In his statement, Pompeo said that the US was not “addressing or judging the ultimate status of the West Bank. This is for the Israelis and the Palestinians to negotiate.” Saeb Erekat, the secretary-general of the Palestine Liberation Organization’s Executive Committee, called on the international community to push back against Pompeo’s statement.

“Once again, with this announcement, the Trump administration is demonstrating the extent to which it’s threatening the international system with its unceasing attempts to replace international law with the ‘law of the jungle,’” he said in a statement.

“Henceforth, the international community must take all necessary measures to respond and deter this irresponsible US behavior, which poses a threat to global stability, security, and peace,” he stated.

While the Palestinians have said they would be open to allowing Israel to retain a small number of the settlements in a future peace deal as part of a land swap, they have argued that Israel’s continued expansion in the West Bank threatens the creation of a viable, independent Palestinian state.

Saeb Erekat speaks to journalists in the West Bank city of Ramallah, on September 1, 2018. (AFP/Ahmad Gharabli)

The Israeli government has long held that settlements do not constitute an obstacle to peace with the Palestinians. Prime Minister Benjamin Netanyahu has vowed to never uproot settlements and has promised to annex West Bank lands if he remains in power.

Hazem Qassim, a spokesman for the Hamas terror group, said that Pompeo’s statement was “another affirmation of the American administration’s participation in the aggression against the Palestinian people.”

“The establishment of these settlements is a real war crime. The occupation expelled the original owners of the land among our people, stole it and then built settlements on it,” he said in a statement posted on Hamas’s website.

“These settlements, like the occupation, are illegitimate and our people will continue its struggle until they are swept away, the occupation is expelled and our people return to the land they were kicked out of,” he added.

Since late 2017, the Trump administration has made several moves seen as marginalizing the Ramallah-based Palestinian leadership, recognizing Jerusalem as Israel’s capital, moving the US embassy in the Jewish state from Tel Aviv to Jerusalem, cutting hundreds of millions of dollars in aid to the Palestinians and the UN agency that supports Palestinian refugees, and closing the PLO representative office in Washington.

US Secretary of State Mike Pompeo makes a statement during a press conference at the US Department of State in Washington, DC, on November 18, 2019. (JIM WATSON/AFP)

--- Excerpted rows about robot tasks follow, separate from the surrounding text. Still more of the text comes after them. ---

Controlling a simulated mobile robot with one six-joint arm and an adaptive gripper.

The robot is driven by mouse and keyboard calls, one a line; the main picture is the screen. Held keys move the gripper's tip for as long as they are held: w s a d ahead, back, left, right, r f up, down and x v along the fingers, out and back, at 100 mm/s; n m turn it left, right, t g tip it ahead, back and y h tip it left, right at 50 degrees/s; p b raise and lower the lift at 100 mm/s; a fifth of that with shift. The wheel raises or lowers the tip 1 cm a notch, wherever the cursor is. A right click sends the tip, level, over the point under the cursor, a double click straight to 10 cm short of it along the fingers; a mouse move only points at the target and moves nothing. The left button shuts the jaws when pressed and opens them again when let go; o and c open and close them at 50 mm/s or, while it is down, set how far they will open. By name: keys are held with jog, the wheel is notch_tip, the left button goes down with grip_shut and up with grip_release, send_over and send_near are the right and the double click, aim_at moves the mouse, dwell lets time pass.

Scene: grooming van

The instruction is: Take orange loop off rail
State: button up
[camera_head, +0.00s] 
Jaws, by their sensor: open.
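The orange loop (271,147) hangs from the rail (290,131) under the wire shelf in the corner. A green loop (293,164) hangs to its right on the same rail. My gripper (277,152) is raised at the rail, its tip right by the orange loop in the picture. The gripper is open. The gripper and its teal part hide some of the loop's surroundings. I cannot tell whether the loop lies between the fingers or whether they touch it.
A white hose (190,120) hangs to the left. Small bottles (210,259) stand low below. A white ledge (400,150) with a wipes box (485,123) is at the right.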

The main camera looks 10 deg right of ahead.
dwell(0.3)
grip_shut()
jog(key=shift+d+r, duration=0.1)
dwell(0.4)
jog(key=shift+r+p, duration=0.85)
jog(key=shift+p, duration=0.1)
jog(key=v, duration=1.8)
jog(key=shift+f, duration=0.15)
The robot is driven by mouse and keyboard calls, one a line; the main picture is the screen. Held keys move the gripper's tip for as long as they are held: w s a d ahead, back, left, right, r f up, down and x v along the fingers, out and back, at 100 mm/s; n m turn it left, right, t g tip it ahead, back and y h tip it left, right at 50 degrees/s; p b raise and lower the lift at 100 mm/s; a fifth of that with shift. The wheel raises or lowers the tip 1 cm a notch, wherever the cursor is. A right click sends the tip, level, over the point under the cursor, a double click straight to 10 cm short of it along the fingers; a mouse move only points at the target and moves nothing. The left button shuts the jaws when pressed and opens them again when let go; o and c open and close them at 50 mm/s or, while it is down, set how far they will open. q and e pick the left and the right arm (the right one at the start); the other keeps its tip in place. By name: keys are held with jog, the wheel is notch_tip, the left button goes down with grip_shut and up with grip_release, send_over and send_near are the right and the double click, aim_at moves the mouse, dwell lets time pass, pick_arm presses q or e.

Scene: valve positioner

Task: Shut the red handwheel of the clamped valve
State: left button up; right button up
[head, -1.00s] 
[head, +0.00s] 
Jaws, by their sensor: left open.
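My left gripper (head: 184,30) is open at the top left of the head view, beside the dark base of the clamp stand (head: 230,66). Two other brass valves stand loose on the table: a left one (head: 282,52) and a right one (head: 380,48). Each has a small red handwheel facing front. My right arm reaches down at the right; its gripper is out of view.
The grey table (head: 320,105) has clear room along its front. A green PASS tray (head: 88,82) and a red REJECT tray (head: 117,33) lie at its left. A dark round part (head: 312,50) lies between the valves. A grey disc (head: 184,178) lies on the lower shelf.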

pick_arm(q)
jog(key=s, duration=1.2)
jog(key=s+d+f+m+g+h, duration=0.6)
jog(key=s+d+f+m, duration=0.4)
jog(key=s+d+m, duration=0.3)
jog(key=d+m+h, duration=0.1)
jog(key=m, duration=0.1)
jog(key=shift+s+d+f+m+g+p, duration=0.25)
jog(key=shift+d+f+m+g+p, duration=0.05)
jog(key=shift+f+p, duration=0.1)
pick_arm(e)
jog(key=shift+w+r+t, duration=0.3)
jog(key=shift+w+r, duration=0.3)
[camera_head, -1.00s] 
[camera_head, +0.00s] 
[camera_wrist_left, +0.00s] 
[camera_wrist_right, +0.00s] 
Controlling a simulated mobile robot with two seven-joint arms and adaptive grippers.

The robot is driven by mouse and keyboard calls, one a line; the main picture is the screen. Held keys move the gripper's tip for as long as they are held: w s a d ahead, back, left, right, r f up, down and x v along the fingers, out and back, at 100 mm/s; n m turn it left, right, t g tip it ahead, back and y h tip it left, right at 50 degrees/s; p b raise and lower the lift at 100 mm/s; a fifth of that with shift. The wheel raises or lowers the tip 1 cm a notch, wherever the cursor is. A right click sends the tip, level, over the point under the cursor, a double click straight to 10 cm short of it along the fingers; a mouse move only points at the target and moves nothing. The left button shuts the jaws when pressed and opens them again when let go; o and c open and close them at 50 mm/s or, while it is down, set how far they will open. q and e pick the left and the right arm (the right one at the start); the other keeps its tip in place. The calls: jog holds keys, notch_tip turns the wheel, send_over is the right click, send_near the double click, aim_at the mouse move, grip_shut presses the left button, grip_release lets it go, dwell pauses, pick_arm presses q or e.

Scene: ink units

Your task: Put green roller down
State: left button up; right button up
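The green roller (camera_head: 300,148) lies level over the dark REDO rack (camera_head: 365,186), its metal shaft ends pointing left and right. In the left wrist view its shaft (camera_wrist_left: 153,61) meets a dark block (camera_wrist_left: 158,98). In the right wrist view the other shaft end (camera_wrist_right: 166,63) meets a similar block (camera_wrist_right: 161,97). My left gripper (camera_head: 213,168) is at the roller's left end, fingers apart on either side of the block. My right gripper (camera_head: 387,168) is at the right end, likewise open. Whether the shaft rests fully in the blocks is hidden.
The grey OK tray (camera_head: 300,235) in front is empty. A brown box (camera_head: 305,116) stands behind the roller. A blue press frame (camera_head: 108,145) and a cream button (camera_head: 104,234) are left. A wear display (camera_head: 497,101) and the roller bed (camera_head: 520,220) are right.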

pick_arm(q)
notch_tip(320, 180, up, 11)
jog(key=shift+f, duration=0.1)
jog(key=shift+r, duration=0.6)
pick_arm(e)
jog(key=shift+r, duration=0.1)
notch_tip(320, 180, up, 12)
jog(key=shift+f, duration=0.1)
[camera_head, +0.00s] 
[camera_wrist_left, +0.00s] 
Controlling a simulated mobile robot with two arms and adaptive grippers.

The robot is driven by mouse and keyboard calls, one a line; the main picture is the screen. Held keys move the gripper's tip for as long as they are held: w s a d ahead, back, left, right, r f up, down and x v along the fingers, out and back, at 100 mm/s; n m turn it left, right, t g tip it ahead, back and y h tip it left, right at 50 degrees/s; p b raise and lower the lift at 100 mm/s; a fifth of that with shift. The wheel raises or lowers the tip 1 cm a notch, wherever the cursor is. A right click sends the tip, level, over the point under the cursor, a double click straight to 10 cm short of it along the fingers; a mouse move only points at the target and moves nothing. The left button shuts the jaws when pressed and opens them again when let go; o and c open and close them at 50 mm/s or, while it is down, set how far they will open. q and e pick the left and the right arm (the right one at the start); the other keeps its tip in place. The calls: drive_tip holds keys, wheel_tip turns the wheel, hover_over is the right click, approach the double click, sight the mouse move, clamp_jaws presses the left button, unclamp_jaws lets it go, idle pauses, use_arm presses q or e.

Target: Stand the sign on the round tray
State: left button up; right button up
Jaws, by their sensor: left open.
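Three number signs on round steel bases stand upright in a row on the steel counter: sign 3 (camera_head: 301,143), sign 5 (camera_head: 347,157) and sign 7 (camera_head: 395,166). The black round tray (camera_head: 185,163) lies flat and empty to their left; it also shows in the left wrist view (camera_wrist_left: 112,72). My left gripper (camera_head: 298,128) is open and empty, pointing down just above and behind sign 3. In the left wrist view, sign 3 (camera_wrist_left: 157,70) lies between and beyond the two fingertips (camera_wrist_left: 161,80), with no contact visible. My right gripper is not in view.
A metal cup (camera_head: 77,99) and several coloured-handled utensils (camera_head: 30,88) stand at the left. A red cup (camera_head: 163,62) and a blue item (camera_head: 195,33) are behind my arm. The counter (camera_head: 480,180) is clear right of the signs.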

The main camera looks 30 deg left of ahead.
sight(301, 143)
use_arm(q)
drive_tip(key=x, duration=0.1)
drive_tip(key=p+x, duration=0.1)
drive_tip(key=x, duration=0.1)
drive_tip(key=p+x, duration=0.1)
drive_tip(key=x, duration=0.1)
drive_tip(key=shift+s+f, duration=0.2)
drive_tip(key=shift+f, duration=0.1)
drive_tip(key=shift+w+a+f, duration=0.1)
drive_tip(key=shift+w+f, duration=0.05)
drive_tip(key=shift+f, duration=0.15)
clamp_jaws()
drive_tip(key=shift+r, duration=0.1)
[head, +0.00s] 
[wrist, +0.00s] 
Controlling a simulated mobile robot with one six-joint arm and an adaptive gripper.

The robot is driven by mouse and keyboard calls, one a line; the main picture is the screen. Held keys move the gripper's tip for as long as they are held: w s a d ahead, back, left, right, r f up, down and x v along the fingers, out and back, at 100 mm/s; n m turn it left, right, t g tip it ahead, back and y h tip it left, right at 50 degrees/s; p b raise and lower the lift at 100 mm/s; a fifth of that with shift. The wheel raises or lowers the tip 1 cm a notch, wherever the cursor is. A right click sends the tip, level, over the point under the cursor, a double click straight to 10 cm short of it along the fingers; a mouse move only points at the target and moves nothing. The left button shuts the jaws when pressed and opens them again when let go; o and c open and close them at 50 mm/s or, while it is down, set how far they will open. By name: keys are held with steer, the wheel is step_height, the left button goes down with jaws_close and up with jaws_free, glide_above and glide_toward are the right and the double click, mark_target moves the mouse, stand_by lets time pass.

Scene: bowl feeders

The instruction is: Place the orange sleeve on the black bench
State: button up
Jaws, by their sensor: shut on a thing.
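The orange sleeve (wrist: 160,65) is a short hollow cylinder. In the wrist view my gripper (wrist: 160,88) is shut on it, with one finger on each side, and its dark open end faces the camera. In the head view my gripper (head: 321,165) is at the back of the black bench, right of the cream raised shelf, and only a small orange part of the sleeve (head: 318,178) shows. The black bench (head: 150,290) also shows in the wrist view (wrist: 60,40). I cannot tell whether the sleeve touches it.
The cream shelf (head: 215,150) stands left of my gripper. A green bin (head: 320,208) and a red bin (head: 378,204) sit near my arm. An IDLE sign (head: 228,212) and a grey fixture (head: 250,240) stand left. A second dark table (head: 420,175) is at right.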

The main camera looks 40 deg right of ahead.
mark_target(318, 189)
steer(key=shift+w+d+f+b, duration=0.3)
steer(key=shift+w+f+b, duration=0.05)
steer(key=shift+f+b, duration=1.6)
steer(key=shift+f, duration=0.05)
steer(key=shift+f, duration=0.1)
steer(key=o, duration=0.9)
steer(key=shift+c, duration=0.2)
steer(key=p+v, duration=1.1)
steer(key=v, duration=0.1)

Peace Now, an anti-settlement watchdog group, also blasted the top US diplomat’s statement, arguing that it serves the interests of Israel’s “far right.”

“No declaration will change the fact that the settlements were constructed in occupied territory in contravention of international law, and are an obstacle to peace,” the group said in a statement.

“Trump has been, and remains, a dishonest broker who serves the vision of the far right at the expense of the moderate majority of the Israeli public,” it also said.

According to Peace Now, more than 425,000 settlers currently live across the West Bank including in communities deep inside the territory and adjacent to Palestinian villages and towns.

B’Tselem, another left-wing Israeli human rights group, called the decision “farcical.”

“The American administration is pushing the world over 70 years backwards, to the period at the end of the 2nd world war, when only in its aftermath did the world come to terms with the consequences of the absence of such protections,” it said in a tweet.